Harris confirmed her participation in the Sept. 10 debate, to be hosted by ABC News, the same day, telling reporters before boarding Air Force Two in Detroit: “I’m glad that he’s finally agreed to a debate on September 10th. I’m looking forward to it, and I hope he shows up.”
Trump said that he would also like to take part in two other debates—one hosted by Fox News on Sept. 4 and another hosted by NBC News on Sept. 25.
But the Harris campaign shared a statement on Thursday, Aug. 15, saying “the debate about debates is over” and that it would participate in two presidential debates—the one on Sept. 10 and another in October—and one vice presidential debate.
“Voters deserve to see the candidates for the highest office in the land share their competing visions for our future,” Harris campaign communications director Michael Tyler said in the statement. “The more they play games, the more insecure and unserious Trump and Vance reveal themselves to be to the American people. Those games end now.”
The agreement on at least one debate has come after a prolonged back and forth between the campaigns since President Joe Biden dropped out of the race after a disastrous debate performance on June 27.
The Trump campaign has insisted on setting the terms of future debates—calling for there to be live audiences and pushing for moderators it deems less tilted toward the Democratic Party. This election cycle’s debates are no longer handled by the nonpartisan Commission on Presidential Debates, after the Republican National Committee in 2022 withdrew from participating in debates organized by the commission over alleged bias.
Doubts about whether Trump would debate Harris at all proliferated in late July, and in an interview on Fox News, the Republican candidate said he would “probably end up debating” Harris—though he added that he “can also make a case for not doing it.”
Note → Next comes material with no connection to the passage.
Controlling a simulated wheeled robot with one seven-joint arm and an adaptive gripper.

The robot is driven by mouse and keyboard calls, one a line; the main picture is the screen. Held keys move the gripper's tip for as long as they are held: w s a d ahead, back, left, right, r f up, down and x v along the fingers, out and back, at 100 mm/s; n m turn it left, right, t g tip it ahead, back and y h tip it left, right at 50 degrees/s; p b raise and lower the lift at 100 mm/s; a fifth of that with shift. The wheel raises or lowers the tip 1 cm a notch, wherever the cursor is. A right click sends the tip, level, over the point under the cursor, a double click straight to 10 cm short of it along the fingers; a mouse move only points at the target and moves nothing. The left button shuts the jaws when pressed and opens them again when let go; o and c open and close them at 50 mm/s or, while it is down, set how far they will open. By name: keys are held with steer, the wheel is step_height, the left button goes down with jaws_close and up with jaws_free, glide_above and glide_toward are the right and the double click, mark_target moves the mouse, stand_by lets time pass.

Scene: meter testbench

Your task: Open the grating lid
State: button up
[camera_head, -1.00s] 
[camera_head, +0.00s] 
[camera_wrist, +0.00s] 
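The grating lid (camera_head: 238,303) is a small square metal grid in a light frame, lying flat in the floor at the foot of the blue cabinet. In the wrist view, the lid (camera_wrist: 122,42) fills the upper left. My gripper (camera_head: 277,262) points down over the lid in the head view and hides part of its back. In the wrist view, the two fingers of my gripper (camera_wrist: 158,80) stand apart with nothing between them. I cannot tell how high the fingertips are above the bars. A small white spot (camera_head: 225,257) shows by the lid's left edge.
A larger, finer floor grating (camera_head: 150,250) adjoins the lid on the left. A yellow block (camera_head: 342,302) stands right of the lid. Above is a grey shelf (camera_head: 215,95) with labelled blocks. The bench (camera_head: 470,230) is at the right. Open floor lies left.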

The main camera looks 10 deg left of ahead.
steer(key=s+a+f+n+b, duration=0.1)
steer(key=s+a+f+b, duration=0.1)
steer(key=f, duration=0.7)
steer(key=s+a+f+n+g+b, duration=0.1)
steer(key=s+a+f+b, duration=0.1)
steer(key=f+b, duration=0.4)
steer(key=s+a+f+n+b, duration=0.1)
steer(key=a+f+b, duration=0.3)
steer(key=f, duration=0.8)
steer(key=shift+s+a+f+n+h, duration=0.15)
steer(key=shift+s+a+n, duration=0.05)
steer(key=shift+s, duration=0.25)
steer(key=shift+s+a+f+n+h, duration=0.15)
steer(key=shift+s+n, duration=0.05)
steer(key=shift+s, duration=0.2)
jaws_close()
The Harris campaign painted Trump as running scared from a challenge he’d previously vowed to undertake when Biden was the Democratic candidate. “What happened to ‘any time, any place’?” Harris posted on X and campaign surrogates have repeated, referencing a Truth Social post from March, when Trump said he was prepared to debate Biden “ANYTIME, ANYWHERE, ANYPLACE!”
Harris pledged to attend the Sept. 10 debate whether or not Trump would show up. “The Vice President will be there one way or the other to take the opportunity to speak to a prime time national audience,” Harris campaign spokesperson Tyler told TIME in a statement on Aug. 3.
The Sept. 10 presidential debate is set to be moderated by ABC News anchors David Muir and Linsey Davis. “More information on the debate, including the rules, location, staging and format, will be revealed closer to the date,” according to ABC. The New York Times reported that the 90-minute debate is expected to be held in Philadelphia, likely without a live audience.